Od początku spotkania żadna z drużyn nie mogła wypracować sobie choćby dwupunktowej przewagi, a prowadzący zmieniał się kilkukrotnie. Po stronie olsztynian dobrze działał blok, który w krótkim odstępie czasu dwukrotnie zatrzymał atakujących Vervy Orlen Paliwa. Jednak dopiero punktowe zagrywki Dmytro Teryomenki sprawiły, że gospodarze mieli przewagę trzech oczek. Zmniejszyli ją po tym, jak Mateusz Poręba nie trafił w boisko, a kiedy Jędrzej Gruszczyński popełnił błąd nieczystego odbicia przyjezdni doprowadzili do wyrównania. Po pojedynczym bloku Artura Szalpuka mieli już punkt więcej. Błędy własne po stronie miejscowych sprawiły, że ich szkoleniowiec musiał prosić o przerwę, gdyż przegrywali już 17:19. Tuż po czasie Jakub Ziobrowski zatrzymał Robberta Andringę i choć kolejny as serwisowy Teryomenki dawał graczom Indykpolu AZS jeszcze nadzieję na nawiązanie walki w końcówce seta, to tak się nie stało. Po zagraniu Bartosza Kwolka warszawianie mieli aż cztery piłki setowe, a po trafieniu z krótkiej przez Andrzeja Wronę zakończyli premierową odsłonę meczu wygraną 25:22.

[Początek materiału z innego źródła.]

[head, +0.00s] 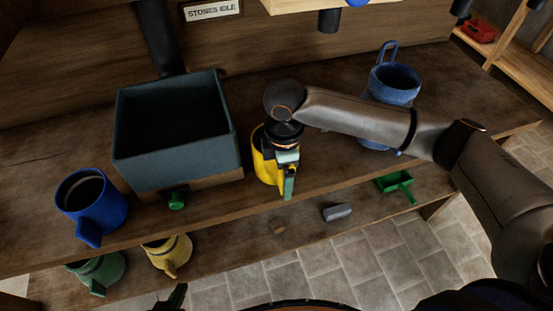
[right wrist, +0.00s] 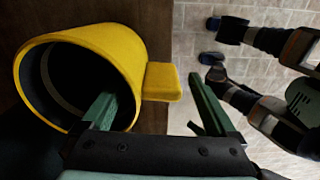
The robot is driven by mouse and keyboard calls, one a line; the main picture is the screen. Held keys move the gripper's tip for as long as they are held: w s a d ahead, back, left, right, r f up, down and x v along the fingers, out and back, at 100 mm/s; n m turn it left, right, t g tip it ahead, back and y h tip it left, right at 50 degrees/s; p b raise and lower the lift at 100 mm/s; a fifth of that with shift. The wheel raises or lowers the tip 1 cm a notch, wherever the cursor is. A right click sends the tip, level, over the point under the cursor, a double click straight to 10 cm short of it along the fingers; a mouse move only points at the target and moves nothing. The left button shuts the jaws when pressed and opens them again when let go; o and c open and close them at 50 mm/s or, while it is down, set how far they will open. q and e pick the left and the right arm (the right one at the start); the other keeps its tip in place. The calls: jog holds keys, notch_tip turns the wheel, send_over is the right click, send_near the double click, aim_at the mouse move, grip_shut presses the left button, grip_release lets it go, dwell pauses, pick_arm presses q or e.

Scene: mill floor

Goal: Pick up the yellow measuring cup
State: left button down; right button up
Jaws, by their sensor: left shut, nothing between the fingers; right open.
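A bright yellow measuring cup (head: 262,164) with a dark inside stands near the front edge of the bench. My right gripper (head: 288,178) is open over it and hides much of it. In the right wrist view the cup (right wrist: 118,52) has its mouth to the left and its handle (right wrist: 162,82) to the right. One green finger of the right gripper (right wrist: 152,103) lies across the mouth, the other is beyond the handle. Neither clearly touches the cup. My left gripper (head: 177,296) shows at the bottom edge, shut and empty.
A dark hopper box (head: 205,160) with a green knob is left of the cup. A blue mug (head: 97,205) stands further left, a blue cup (head: 398,88) behind my right arm. Below, a shelf holds a duller yellow cup (head: 168,253), a green cup (head: 98,272) and a green scoop (head: 395,182).

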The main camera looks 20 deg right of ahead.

Niedokładne przyjęcie zagrywki Mateusza Poręby przez Bartosza Kwolka dawało miejscowym prowadzenie 4:2. Kiedy reprezentant Polski pomylił się także w ofensywie różnica wzrosła do trzech oczek. Podopieczni Andrei Anastasiego błyskawicznie jednak odrobili straty po tym, jak skończył swój atak Kwolek i od tego momentu gra wyrównała się. Gracze dobrze wyczuwali intencję rozgrywających i po serii bloków po obu stronach siatki było 11:12. W tej części spotkania przewagę wypracowali sobie olsztynianie. Stało się to po tym, jak Jakub Ziobrowski trafił w antenkę, a Ruben Schott dwukrotnie skończył kontratak z lewego skrzydła (18:15). Wprawdzie po asie serwisowym Artura Szalpuka goście nawiązali kontakt punktowy, ale nie na długo. Gdy w pomarańczowe nie trafił Michał Superlak, ponownie straty jego drużyny wynosiły trzy punkty i jak się później okazało, nic więcej nie udało im się odrobić. Drugiego seta zakończyło mocne zbicie Damiana Schulza, po którym akademicy wyrównali stan rywalizacji.

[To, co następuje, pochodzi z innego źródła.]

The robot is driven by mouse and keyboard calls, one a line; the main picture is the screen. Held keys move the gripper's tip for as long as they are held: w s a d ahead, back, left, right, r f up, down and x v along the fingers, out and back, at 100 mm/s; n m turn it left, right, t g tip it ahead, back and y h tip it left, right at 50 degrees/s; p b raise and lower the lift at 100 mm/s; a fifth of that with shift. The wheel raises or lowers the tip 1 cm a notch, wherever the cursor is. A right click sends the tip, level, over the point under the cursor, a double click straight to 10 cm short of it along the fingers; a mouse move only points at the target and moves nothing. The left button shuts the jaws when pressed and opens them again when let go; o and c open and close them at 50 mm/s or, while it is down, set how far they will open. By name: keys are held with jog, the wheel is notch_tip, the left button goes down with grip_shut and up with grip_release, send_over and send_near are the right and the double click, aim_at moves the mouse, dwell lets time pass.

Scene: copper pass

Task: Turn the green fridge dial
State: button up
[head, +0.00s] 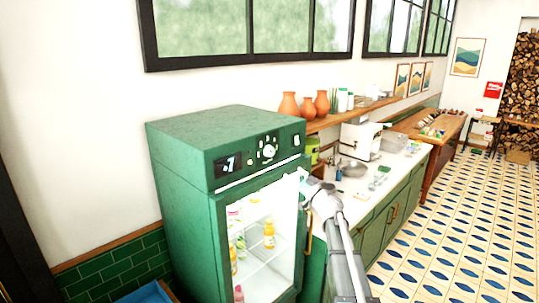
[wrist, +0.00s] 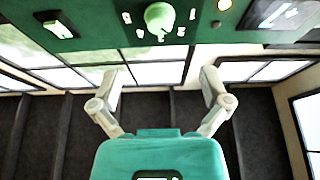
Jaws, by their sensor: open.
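The green fridge (head: 180,165) stands left of centre in the head view, with a dark control panel on its upper front. The round pale green dial (wrist: 160,17) is at the top middle of the wrist view, with small light marks around it. In the head view the dial (head: 268,151) looks small and pale. My gripper (wrist: 161,84) is open and empty, its two fingers spread on either side of the dial's line. The fingertips appear short of the dial and apart from it. In the head view my gripper (head: 304,180) is right of the panel and lower than the dial.
The panel also has a lit display (head: 228,163) and a switch (wrist: 57,28). The fridge's glass door (head: 265,262) shows bottles inside. A counter (head: 395,170) with a sink and a shelf with orange vases (head: 289,105) lie to the right. Tiled floor (head: 455,220) is open farther right.

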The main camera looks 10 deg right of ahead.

Już na początku trzeciej części meczu gracze ze stolicy zanotowali swój dziewiąty blok w spotkaniu. Kiedy w kontrze trafił Artur Szalpuk, na tablicy wyników było 4:1, a gracze Anastasiego byli wyraźnie podrażnieni wynikiem poprzedniej partii. Olsztynianie mieli problemy z przyjęciem zagrywki Szalpuka, w efekcie czego nie potrafili zrobić przejścia. Dopiero zagranie blok-aut Damiana Schulza im to umożliwiło (4:8). Gdy w pewnym momencie różnica wynosiła sześć punktów, wydawało się, że warszawianie kontrolują przebieg tej partii, ale gospodarze powoli odrabiali dzielący ich dystans i po zablokowaniu Szalpuka było już tylko 10:12. Po tym jak gracze Indykpolu AZS schowali ręce, a Bartosz Kwolek przestrzelił starty zostały praktycznie odrobione i wszystko w tej partii było jeszcze możliwe. W samej końcówce podopieczni Daniela Castellaniego doprowadzili do wyrównania, ale to było wszystko, na co pozwolili im rywale. Najpierw bowiem dwukrotnie zapunktował Kwolek, a kropkę nad i postawił Angel Trinidad de Haro, który pojedynczym blokiem zatrzymał Robberta Andringę.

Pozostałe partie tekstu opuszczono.